• _STATED GOAL_
Could you print every record below exactly as it appears?

• _RECORD SET_

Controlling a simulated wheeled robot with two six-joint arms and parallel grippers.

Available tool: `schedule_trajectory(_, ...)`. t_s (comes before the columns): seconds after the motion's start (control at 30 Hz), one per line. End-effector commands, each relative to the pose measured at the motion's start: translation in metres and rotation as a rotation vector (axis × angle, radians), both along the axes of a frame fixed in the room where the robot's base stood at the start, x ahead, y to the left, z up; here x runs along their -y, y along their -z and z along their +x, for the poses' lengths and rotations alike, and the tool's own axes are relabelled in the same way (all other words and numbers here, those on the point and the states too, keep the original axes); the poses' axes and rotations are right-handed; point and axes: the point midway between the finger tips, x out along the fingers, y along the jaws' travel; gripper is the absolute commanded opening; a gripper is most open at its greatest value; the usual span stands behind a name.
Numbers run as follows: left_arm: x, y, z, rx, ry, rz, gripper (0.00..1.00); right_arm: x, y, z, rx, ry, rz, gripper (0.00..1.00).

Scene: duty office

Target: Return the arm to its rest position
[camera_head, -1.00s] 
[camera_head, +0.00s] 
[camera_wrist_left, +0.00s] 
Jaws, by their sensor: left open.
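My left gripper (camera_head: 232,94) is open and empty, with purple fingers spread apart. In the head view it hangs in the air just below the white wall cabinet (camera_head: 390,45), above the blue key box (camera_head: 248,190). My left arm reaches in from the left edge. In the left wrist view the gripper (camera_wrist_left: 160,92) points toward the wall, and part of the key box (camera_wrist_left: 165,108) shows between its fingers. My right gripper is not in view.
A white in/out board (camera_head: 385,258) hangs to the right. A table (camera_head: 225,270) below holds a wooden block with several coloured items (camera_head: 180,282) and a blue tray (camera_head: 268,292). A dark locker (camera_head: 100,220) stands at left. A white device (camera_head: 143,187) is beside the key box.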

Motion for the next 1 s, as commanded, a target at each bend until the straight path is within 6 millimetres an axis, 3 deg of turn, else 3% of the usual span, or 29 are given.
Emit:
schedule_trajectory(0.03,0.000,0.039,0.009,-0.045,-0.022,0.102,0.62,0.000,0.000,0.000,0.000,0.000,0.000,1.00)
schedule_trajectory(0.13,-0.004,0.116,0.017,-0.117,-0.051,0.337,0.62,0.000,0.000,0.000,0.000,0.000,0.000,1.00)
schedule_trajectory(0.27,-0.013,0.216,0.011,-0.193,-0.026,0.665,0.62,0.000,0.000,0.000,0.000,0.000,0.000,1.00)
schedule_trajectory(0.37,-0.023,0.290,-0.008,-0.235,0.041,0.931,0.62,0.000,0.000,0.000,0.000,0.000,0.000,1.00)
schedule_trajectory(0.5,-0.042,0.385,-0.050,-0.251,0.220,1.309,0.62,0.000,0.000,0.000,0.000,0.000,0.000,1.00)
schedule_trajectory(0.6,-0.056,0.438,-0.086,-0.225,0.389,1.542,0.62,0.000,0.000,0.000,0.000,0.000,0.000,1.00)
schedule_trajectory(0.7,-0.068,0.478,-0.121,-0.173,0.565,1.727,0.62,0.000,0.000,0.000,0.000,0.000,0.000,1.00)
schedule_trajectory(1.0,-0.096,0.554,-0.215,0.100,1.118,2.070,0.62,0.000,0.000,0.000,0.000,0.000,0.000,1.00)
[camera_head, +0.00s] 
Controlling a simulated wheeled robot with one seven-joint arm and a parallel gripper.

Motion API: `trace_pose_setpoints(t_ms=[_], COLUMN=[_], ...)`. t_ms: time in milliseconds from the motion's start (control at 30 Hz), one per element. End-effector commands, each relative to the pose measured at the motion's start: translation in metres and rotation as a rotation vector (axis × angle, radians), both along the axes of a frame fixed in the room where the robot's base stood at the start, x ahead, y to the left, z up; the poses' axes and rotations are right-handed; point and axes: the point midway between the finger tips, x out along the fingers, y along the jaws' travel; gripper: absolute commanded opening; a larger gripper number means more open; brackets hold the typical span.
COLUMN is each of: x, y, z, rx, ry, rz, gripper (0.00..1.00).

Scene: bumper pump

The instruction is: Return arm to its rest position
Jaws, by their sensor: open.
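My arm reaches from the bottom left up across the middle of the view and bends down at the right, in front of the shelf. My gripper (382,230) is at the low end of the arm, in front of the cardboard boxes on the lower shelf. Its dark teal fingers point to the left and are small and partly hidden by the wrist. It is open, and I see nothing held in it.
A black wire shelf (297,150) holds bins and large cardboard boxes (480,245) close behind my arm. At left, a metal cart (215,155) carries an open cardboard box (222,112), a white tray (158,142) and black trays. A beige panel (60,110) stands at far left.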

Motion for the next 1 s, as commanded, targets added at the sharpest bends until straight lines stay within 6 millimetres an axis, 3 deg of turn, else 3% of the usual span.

• _THE RESULT_
Controlling a simulated wheeled robot with two six-joint arms and parallel grippers.

Available tool: `schedule_trajectory(_, ...)`. t_s (comes before the columns): seconds after the motion's start (control at 30 Hz), one per line. End-effector commands, each relative to the pose measured at the motion's start: translation in metres and rotation as a rotation vector (axis × angle, radians), both along the axes of a frame fixed in the room where the robot's base stood at the start, x ahead, y to the left, z up; here x runs along their -y, y along their -z and z along their +x, for the poses' lengths and rotations alike, and the tool's own axes are relabelled in the same way (all other words and numbers here, those on the point and the states too, keep the original axes); the poses' axes and rotations are right-handed; point and axes: the point midway between the finger tips, x out along the fingers, y along the jaws' travel; gripper is the absolute commanded opening; a gripper is most open at its greatest value; the usual span stands behind a name.
Numbers run as follows: left_arm: x, y, z, rx, ry, rz, gripper (0.00..1.00); right_arm: x, y, z, rx, ry, rz, gripper (0.00..1.00).

Scene: duty office

Target: Return the arm to its rest position
[camera_head, -1.00s] 
[camera_head, +0.00s] 
[camera_wrist_left, +0.00s] 
Jaws, by their sensor: left open.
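My left gripper (camera_head: 232,94) is open and empty, with purple fingers spread apart. In the head view it hangs in the air just below the white wall cabinet (camera_head: 390,45), above the blue key box (camera_head: 248,190). My left arm reaches in from the left edge. In the left wrist view the gripper (camera_wrist_left: 160,92) points toward the wall, and part of the key box (camera_wrist_left: 165,108) shows between its fingers. My right gripper is not in view.
A white in/out board (camera_head: 385,258) hangs to the right. A table (camera_head: 225,270) below holds a wooden block with several coloured items (camera_head: 180,282) and a blue tray (camera_head: 268,292). A dark locker (camera_head: 100,220) stands at left. A white device (camera_head: 143,187) is beside the key box.

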Motion for the next 1 s, as commanded, a target at each bend until the straight path is within 6 millimetres an axis, 3 deg of turn, else 3% of the usual span, or 29 are given.
Emit:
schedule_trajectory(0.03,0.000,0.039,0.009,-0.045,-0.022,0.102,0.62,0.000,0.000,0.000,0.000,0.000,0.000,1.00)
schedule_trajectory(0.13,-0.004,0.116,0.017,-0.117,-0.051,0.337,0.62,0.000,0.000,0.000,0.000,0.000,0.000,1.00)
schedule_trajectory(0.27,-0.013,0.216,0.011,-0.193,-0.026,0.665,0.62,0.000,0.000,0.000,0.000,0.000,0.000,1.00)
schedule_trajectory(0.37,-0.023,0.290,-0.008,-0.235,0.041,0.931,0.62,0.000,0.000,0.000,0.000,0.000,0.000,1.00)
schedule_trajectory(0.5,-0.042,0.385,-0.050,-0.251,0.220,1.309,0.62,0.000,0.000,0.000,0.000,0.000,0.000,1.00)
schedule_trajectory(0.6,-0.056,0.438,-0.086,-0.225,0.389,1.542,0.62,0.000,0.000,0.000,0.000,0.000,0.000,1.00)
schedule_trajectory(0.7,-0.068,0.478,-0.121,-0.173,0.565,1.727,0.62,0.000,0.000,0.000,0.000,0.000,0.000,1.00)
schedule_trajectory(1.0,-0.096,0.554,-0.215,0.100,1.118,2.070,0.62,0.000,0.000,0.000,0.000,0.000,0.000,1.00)
[camera_head, +0.00s] 
Controlling a simulated wheeled robot with one seven-joint arm and a parallel gripper.

Motion API: `trace_pose_setpoints(t_ms=[_], COLUMN=[_], ...)`. t_ms: time in milliseconds from the motion's start (control at 30 Hz), one per element. End-effector commands, each relative to the pose measured at the motion's start: translation in metres and rotation as a rotation vector (axis × angle, radians), both along the axes of a frame fixed in the room where the robot's base stood at the start, x ahead, y to the left, z up; the poses' axes and rotations are right-handed; point and axes: the point midway between the finger tips, x out along the fingers, y along the jaws' travel; gripper: absolute commanded opening; a larger gripper number means more open; brackets hold the typical span.
COLUMN is each of: x, y, z, rx, ry, rz, gripper (0.00..1.00).

Scene: bumper pump

The instruction is: Return arm to its rest position
Jaws, by their sensor: open.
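My arm reaches from the bottom left up across the middle of the view and bends down at the right, in front of the shelf. My gripper (382,230) is at the low end of the arm, in front of the cardboard boxes on the lower shelf. Its dark teal fingers point to the left and are small and partly hidden by the wrist. It is open, and I see nothing held in it.
A black wire shelf (297,150) holds bins and large cardboard boxes (480,245) close behind my arm. At left, a metal cart (215,155) carries an open cardboard box (222,112), a white tray (158,142) and black trays. A beige panel (60,110) stands at far left.

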Motion for the next 1 s, as commanded, targets added at the sharpest bends until straight lines stay within 6 millimetres an axis, 3 deg of turn, else 3% of the usual span.

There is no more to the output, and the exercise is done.